For those who are seasoned NLPers, Digital Humanists, academics, this may seem trivial. It's important to come at this from the perspective of the average employee of a firm who has neither the time nor inclination to learn R, Python, or any other superior data analysis tool set. The sort of person who is intrigued by word clouds would be much better served by STAS. I'm convinced that's true.

But now we get to something STAS provides that is much harder to find in a user friendly tool: sentiment analysis. Sentiment analysis has exploded in recent years and is now one of the hottest industry NLP applications since spell checkers. I have a particular soft spot in my heart for sentiment analysis because I went to a graduate school that can be said to be one of its birthplaces: SUNY Buffalo. Lost in the hustle and bustle of modern day SA is the history of Jan Wiebe's seminal 1990 dissertation Recognizing Subjective Sentences: A Computational Investigation of Narrative Text in the CS department at SUNY Buffalo. I first heard her give a talk at Buffalo on emerging sentiment analysis techniques in the late 90s (damn! that looks weird now that I typed that, but yeah, it was the frikkin 90s. I guess I'm old. I feel 17. Is that normal?).

Anyhoo... STAS can provide automatic sentiment analysis of phrases. For example, using its default parameters, it found 67 positive terms and 57 negative terms. Note that it associates sentiment with Types, which are higher order groupings like Locations, Organizations, People (common information extraction stuff). Some of its positive terms were thanks, enjoy, work hard, great, solve, interests, reasonable, worth. Here's the screenshot. Note the lower left pane lists the set of types STAS clustered and the right pane lists the actual paragraphs from the SOTU.

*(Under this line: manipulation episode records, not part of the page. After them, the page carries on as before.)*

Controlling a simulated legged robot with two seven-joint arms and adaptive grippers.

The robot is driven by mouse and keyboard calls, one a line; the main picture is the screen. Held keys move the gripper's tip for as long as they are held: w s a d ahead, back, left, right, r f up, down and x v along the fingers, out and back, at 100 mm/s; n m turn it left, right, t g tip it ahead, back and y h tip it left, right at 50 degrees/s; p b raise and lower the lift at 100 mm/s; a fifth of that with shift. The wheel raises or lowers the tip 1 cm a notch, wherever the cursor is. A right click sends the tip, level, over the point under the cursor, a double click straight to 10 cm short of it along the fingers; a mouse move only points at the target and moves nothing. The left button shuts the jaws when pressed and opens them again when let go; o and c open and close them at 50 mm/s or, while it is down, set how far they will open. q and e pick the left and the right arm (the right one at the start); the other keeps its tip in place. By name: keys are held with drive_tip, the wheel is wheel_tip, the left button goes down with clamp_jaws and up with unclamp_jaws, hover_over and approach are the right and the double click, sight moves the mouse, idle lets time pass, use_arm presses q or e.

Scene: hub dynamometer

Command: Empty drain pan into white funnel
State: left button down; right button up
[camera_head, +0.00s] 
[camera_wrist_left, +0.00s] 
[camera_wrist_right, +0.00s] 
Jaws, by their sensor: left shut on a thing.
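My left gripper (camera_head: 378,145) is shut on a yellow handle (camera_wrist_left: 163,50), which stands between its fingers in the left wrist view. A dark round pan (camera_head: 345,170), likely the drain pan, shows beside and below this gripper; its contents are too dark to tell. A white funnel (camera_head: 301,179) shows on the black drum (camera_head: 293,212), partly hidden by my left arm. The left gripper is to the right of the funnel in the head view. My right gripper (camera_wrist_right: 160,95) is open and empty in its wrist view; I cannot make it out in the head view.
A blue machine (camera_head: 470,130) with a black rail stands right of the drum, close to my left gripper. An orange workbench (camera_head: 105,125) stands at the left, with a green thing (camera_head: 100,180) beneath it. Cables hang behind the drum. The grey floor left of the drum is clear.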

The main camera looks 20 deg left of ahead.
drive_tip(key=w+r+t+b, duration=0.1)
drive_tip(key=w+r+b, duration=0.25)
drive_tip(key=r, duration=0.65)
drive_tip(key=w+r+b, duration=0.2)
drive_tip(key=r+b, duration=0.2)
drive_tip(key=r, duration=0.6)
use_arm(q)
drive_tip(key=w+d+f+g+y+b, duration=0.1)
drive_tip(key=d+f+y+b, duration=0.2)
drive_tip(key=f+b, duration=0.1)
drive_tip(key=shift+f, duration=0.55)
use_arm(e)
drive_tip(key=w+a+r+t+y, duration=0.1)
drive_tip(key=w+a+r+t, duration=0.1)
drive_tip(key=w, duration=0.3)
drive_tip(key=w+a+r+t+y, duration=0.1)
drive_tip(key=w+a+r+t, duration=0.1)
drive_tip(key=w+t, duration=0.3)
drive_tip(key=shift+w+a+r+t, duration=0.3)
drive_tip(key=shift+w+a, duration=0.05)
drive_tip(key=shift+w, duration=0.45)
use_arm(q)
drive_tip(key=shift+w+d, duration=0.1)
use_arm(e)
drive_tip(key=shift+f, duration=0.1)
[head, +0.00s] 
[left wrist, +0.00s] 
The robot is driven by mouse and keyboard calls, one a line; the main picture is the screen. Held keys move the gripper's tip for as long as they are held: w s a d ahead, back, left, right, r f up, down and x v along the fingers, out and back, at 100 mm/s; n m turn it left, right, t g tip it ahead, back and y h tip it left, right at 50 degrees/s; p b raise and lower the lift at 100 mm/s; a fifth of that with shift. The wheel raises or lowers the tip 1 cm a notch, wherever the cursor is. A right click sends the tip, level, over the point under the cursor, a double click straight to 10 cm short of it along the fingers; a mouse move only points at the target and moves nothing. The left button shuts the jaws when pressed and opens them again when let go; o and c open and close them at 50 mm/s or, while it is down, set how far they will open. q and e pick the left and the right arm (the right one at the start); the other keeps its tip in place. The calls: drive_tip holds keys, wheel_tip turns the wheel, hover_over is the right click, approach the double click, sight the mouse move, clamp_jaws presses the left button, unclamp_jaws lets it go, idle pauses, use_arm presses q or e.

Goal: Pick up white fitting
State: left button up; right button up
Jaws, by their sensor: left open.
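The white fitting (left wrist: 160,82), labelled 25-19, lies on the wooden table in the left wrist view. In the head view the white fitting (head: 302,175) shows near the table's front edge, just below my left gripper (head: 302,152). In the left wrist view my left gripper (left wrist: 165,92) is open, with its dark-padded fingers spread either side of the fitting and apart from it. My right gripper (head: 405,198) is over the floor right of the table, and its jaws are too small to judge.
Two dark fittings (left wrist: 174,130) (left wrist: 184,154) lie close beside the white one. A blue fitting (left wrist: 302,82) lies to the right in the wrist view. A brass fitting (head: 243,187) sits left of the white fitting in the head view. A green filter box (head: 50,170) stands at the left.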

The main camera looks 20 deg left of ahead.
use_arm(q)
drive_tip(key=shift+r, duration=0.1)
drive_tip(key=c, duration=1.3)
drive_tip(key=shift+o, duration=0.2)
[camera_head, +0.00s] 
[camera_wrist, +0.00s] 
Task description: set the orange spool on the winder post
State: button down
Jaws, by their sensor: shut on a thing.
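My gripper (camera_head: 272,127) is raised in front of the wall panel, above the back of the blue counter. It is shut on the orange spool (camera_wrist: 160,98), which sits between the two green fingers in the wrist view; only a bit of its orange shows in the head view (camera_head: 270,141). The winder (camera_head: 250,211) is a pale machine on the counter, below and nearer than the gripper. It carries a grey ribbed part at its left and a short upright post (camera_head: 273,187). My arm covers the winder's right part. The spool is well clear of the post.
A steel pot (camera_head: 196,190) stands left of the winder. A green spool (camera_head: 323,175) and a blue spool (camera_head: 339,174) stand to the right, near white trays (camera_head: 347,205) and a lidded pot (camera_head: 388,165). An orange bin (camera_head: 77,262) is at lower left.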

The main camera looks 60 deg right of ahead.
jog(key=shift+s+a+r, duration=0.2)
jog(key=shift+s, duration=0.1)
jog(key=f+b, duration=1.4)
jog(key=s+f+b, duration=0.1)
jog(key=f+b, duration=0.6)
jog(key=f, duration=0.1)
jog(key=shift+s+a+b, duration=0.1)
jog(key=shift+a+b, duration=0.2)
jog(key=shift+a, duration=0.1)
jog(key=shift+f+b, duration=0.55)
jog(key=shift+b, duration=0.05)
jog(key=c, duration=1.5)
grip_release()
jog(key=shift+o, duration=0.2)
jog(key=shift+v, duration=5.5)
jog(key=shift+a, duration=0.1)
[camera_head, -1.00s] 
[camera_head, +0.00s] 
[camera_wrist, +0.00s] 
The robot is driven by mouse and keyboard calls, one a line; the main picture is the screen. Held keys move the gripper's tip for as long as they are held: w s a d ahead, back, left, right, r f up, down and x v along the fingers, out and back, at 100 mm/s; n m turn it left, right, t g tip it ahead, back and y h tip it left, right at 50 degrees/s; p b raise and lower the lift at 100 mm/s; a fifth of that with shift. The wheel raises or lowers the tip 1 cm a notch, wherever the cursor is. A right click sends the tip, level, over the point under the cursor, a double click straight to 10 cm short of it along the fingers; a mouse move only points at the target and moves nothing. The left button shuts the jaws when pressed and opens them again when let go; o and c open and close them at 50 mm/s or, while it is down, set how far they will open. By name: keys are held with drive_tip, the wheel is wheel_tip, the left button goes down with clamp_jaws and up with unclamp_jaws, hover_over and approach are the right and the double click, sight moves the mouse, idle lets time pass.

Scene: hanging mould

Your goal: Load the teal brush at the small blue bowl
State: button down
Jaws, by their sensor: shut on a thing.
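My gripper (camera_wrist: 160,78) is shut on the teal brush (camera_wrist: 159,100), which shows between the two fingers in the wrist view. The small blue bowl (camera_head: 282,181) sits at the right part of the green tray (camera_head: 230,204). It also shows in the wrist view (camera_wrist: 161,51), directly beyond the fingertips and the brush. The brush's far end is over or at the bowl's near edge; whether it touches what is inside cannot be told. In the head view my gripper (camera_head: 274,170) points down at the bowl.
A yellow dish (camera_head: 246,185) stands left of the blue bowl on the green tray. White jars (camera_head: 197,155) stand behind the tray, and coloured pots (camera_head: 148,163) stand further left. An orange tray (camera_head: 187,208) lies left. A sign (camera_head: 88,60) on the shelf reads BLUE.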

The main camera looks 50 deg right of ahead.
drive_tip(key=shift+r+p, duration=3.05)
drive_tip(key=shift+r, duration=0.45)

Another interesting sentiment analysis result is the type "PositiveBudget". if you look at that lower left pane, you'll see that "Budget" is a type by itself (think of this as a set of budget related entities) and STAS provides a subset of budget items that have a positive sentiment attached: economic, free, affordable. The screenshot below shows some of these items:


I have only scratched the surface of the capabilities of STAS and my 14 day trial ends tomorrow, so this is my farewell to this tool. I am disappointed I didn't have more time to really dig deep. I think it's a well designed UI with some serious NLP behind it.

The take home is this: if you want a lot of people to use your product, you better make it usable for a lot of people. Obscure APIs with dense or non-existent documentation is fine for the hacker set, but the average person is not gonna learn R, Python, Scala, MapReduce, or Hadoop. Most professionals didn't want to learn SPSS in the first place, they sure as hell don't want to learn something else. Don't punish your customers just because they don't want to learn your pet framework. STAS wins because it doesn't punish its customers. It helps them.

NOTES
*not only does this make the comparison fair, but it cuts down on my learning curve requirements :-)

**Let me reiterate: I do not work for IBM and this is not a sponsored blog in any way. These thoughts are entirely my own. I once worked for IBM briefly over 5 years ago and I still get the occasional IBM recruiter contacting me about opportunities, but this is my personal blog and all content is my own and reflects my honest, personal opinions.